Assume we are player C. We want to maximize our expected profit. We would like to find a $symmetric$ mixed strategy NE, namely with $a=b=c.$ This is because all players are equivalent and it is hard to justify different actions in equilibrium. We start by assuming our opponents have selected $a=b.$ Then if we choose any value $c$ our expected profit is $ E(C)= 2P(C)-2P(A).$ Then, after some algebra: $$ \frac{\partial E( C )}{\partial c}=\frac {2(1-2a)[1-(1-a)^3]} {[1-(1-a)^2(1-c)]^2} $$

We want that partial to be $0$ so player C would not want to change his current value of $c.$

if $a=0.5$ then every $c$ is a solution. This means $a=b=0.5$ and any $c$ will be an asymmetric NE and they all get expected profit $0$. This a bit surprising, but the symmetric case $a=b=c=0.5$ is of primary interest.

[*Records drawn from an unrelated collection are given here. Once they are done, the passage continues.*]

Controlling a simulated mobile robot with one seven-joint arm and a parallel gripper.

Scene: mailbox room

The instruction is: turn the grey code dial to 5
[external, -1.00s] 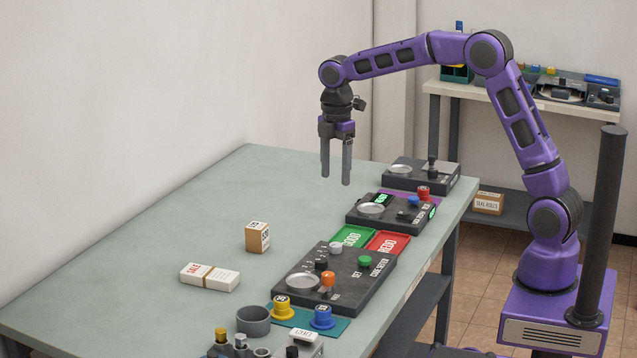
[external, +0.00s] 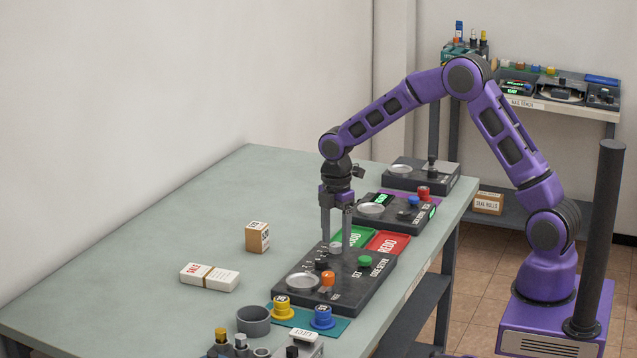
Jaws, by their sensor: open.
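The dark code setter panel (external: 372,285) lies on the table. The grey code dial (external: 335,248) stands near its far edge. My gripper (external: 336,241) points straight down over that end of the panel, fingers apart, with the grey dial showing between and just below the fingertips. I cannot tell if the fingers touch the dial or how far down they reach around it. The dial's pointer and number marks are too small to read, so its setting cannot be told.
On the panel, a black knob (external: 321,264), an orange knob (external: 328,279) and a green button (external: 365,261) are close by. A green tray (external: 352,234) and a red tray (external: 388,243) lie just behind. The table's left side is mostly clear, apart from small boxes (external: 209,277).

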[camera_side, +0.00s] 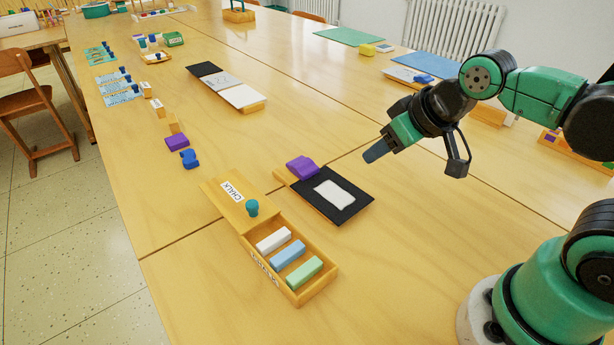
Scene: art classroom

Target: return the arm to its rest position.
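My gripper (417,160) hangs above the table at the right, apart from everything below it. Its two fingers are spread wide, with nothing visible between them. My green and black arm reaches in from the right edge. The wooden chalk box (318,291) stands in front and to the left of the gripper. Its lid (222,205), labelled CHALK and with a teal knob, is slid back. White (273,240), blue (288,254) and green (304,272) blocks lie in the box.
A black board (357,207) with a white patch lies below the gripper, with a purple block (302,167) at its edge. A blue mat (427,67) and a wooden tray (487,113) lie behind my arm. Purple (177,143) and blue (188,158) pieces lie left. The mid-table is mostly clear.

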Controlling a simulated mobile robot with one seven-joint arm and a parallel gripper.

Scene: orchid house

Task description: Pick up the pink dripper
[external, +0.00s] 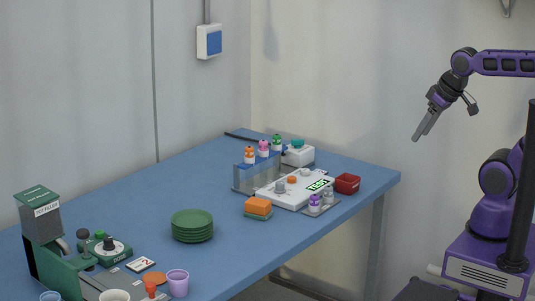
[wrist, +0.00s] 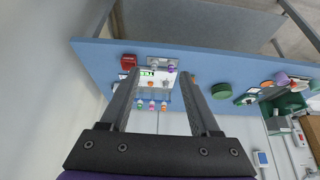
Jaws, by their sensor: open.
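The pink dripper (external: 264,146) stands upright in a clear rack (external: 242,178) on the blue table, between an orange-topped dripper (external: 249,155) and a green-topped one (external: 277,141). Its lower part is partly hidden by the rack. In the wrist view the pink dripper (wrist: 152,105) is small, in the middle of a row of three between my fingers in the picture. My gripper (external: 417,138) is open and empty, high up and well to the right of the rack, beyond the table edge. Its two fingers (wrist: 158,78) also show in the wrist view.
By the rack are a white scale (external: 268,196) with a green display, a red box (external: 347,183), a small tray with a purple-topped dripper (external: 314,201), and a sponge (external: 258,206). Green plates (external: 192,225) and a pot filler (external: 41,222) stand left.

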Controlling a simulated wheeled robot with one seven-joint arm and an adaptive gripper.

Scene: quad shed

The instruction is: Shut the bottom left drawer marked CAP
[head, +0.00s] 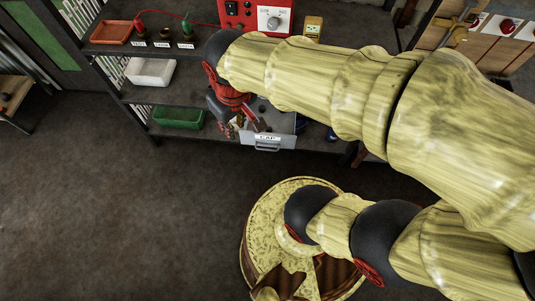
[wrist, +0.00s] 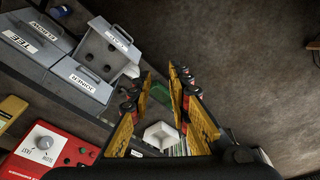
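The drawer marked CAP (head: 268,143) stands pulled out from the shelving in the head view, with its label and handle facing the room. It holds small dark pieces. My gripper (head: 239,121) is at the drawer's left side in the head view and hides part of it; I cannot tell whether they touch. In the wrist view an open grey drawer (wrist: 124,66) with dark pieces inside lies left of my gripper (wrist: 158,88). Its label is too small to read surely. The two yellow fingers are apart with nothing between them.
A white bin (head: 151,72) and a green tray (head: 178,118) are on the shelves to the left. The floor at left is clear.

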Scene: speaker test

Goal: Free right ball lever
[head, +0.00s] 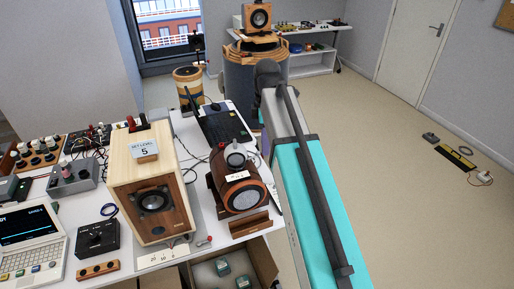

So if they all play strategy 0.5, no single player will want to change his strategy since the partial is $0$.

if $a\ne 0.5$ then no value of $c$ is a solution.

In summary, player C (and every player is player C) should choose $c=0.5 .$ If his opponents are smart they will also choose $0.5$ and all players get expected profit $0$. If the opponents are not smart, player C will achieve positive expected payoff. Furthermore, C could adjust his strategy to increase his expected profit by observing (estimating) the opponents’ strategy over repeated play. By using the partial derivative, for example, if the opponents use $a=b=0.4$ or anything less than $0.5$ then C should use $c=1$ which means play bid 1 for certain. And if $a=b=0.6$ or anything greater than $0.5,$ then C should choose $c=0$ which means never make a bid (or make a very large bid.)